▶ Material
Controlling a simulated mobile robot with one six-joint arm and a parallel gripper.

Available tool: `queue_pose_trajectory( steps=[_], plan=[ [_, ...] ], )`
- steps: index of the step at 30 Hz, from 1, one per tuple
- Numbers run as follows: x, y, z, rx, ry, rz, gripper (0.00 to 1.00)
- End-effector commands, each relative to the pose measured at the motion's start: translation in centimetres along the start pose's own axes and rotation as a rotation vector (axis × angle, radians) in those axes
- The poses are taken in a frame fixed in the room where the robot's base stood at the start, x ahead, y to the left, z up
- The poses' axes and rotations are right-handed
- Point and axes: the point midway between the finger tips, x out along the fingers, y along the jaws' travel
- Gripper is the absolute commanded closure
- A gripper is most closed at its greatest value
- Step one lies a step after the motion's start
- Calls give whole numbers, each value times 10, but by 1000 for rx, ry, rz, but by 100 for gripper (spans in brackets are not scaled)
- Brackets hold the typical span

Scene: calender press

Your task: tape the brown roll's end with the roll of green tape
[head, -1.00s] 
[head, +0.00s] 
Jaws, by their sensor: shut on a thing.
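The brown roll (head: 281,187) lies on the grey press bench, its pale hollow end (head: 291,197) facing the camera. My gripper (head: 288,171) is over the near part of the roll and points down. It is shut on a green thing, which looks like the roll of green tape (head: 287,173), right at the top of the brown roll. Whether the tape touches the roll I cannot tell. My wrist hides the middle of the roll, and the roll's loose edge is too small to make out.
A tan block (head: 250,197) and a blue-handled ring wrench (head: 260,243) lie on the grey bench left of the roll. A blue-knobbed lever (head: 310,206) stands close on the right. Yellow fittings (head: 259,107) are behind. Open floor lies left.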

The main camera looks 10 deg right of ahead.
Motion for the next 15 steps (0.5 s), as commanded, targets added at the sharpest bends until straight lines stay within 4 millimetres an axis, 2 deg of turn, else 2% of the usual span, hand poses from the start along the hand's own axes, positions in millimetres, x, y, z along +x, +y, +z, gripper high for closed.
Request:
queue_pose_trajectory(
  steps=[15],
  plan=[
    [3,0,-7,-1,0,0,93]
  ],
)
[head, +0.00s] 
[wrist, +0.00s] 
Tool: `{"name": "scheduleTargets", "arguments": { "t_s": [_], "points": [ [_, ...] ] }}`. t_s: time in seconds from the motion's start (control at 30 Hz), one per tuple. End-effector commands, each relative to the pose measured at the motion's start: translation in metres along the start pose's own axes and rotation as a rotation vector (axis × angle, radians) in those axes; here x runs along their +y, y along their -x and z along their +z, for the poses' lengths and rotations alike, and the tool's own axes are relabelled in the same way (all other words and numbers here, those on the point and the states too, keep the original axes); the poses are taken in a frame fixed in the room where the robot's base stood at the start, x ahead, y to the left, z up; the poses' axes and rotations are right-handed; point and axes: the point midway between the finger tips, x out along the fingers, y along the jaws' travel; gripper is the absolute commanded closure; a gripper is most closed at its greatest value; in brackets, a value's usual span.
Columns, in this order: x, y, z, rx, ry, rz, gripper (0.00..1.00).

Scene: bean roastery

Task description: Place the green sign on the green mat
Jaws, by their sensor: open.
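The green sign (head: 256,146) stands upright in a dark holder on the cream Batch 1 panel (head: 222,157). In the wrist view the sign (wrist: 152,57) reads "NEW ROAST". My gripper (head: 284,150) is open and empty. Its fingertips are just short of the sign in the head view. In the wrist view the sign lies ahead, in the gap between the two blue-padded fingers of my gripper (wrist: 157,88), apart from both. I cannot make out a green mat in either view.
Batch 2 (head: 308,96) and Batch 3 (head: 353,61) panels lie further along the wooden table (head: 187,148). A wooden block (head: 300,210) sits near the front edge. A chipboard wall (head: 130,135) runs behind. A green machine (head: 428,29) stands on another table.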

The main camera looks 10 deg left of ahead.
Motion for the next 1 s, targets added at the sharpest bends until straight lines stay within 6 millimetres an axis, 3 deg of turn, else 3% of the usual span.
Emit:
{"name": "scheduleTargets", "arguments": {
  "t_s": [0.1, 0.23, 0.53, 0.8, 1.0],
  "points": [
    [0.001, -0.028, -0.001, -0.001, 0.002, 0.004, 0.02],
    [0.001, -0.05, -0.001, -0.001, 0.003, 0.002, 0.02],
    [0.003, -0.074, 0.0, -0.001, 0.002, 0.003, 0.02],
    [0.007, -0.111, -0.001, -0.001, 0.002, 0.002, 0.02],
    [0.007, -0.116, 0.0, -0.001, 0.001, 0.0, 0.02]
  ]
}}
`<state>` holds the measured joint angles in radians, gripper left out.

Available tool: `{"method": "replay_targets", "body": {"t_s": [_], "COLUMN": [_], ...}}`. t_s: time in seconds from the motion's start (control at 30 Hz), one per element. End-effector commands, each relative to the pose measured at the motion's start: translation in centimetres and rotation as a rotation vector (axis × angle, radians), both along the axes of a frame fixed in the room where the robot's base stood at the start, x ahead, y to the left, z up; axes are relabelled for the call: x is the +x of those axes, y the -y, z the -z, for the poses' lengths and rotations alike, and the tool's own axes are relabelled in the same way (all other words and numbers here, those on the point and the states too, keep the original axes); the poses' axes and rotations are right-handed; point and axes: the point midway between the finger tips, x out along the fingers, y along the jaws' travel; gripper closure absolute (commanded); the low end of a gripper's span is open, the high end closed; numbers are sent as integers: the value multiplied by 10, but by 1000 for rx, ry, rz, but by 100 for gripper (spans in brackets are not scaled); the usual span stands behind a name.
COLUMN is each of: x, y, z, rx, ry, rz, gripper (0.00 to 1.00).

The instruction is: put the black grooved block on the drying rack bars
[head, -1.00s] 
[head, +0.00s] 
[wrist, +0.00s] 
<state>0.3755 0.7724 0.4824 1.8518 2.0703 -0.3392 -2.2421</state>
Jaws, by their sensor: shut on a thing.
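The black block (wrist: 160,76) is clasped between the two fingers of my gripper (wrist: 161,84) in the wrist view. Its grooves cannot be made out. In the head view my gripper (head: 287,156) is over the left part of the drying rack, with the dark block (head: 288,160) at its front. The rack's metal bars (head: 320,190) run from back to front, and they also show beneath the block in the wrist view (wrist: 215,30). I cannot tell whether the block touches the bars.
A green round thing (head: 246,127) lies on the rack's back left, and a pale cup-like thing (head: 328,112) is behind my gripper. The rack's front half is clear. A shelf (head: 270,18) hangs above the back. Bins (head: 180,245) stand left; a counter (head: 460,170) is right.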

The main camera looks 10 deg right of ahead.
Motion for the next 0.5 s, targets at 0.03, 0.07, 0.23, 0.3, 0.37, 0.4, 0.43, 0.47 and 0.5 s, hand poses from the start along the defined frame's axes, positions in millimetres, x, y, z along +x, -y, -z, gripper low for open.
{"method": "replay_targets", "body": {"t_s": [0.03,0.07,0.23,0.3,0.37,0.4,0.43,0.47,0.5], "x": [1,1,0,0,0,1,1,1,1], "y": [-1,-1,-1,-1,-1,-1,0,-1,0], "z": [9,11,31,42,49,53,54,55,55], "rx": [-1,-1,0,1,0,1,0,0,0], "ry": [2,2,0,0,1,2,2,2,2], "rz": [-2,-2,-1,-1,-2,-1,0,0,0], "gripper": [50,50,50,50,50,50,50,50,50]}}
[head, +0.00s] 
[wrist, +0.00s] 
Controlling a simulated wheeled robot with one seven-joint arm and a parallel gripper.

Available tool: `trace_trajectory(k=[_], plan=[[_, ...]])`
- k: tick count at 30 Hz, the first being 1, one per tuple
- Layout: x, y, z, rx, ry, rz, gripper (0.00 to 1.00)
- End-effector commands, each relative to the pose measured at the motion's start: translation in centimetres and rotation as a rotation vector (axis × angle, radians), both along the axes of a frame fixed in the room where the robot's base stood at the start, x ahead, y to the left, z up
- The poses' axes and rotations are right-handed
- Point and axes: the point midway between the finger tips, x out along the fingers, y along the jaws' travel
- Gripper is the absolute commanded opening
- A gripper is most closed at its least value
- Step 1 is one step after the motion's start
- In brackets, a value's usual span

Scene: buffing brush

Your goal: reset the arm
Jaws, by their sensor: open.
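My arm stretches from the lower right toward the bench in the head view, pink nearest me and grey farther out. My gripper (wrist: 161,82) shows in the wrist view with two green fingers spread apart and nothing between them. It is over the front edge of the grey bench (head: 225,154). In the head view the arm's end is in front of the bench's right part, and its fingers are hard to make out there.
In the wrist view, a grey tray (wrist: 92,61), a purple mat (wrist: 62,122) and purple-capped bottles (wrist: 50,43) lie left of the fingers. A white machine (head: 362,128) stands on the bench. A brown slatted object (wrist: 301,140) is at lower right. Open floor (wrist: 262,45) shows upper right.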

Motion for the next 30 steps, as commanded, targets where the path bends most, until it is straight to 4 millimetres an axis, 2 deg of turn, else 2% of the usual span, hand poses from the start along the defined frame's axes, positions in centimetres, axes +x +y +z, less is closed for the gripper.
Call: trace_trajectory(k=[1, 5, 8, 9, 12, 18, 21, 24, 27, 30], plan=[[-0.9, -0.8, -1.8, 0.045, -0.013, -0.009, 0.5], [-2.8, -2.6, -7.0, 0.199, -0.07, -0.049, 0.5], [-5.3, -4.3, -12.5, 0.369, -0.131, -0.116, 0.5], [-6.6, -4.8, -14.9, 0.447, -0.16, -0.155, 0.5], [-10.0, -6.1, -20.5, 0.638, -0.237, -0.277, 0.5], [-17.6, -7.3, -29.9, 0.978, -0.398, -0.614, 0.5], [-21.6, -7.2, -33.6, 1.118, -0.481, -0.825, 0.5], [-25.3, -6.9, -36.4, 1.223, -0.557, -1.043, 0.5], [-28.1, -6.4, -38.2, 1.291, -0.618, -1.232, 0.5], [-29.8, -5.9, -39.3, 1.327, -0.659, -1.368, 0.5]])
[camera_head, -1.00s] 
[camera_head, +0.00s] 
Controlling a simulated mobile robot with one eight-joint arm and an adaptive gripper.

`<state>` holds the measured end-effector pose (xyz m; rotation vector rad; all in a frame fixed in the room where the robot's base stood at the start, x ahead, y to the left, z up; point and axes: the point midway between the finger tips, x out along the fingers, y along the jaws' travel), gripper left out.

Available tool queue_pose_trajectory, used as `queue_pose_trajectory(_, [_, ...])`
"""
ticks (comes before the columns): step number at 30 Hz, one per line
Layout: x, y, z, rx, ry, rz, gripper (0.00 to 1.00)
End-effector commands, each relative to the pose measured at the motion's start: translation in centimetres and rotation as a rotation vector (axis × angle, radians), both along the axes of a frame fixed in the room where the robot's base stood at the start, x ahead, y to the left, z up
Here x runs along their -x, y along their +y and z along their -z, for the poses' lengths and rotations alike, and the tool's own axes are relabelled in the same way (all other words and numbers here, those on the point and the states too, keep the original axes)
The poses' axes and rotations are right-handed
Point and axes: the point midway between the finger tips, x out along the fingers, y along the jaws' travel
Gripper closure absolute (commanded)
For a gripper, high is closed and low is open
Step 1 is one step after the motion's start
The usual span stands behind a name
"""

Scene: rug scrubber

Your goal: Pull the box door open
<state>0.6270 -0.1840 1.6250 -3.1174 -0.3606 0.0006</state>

▶ Short problem
In the listing, find all lines with the string "after" and copy them.

▶ Expected output
- Step one lies a step after the motion's start
- Step 1 is one step after the motion's start
Step 1 is one step after the motion's start

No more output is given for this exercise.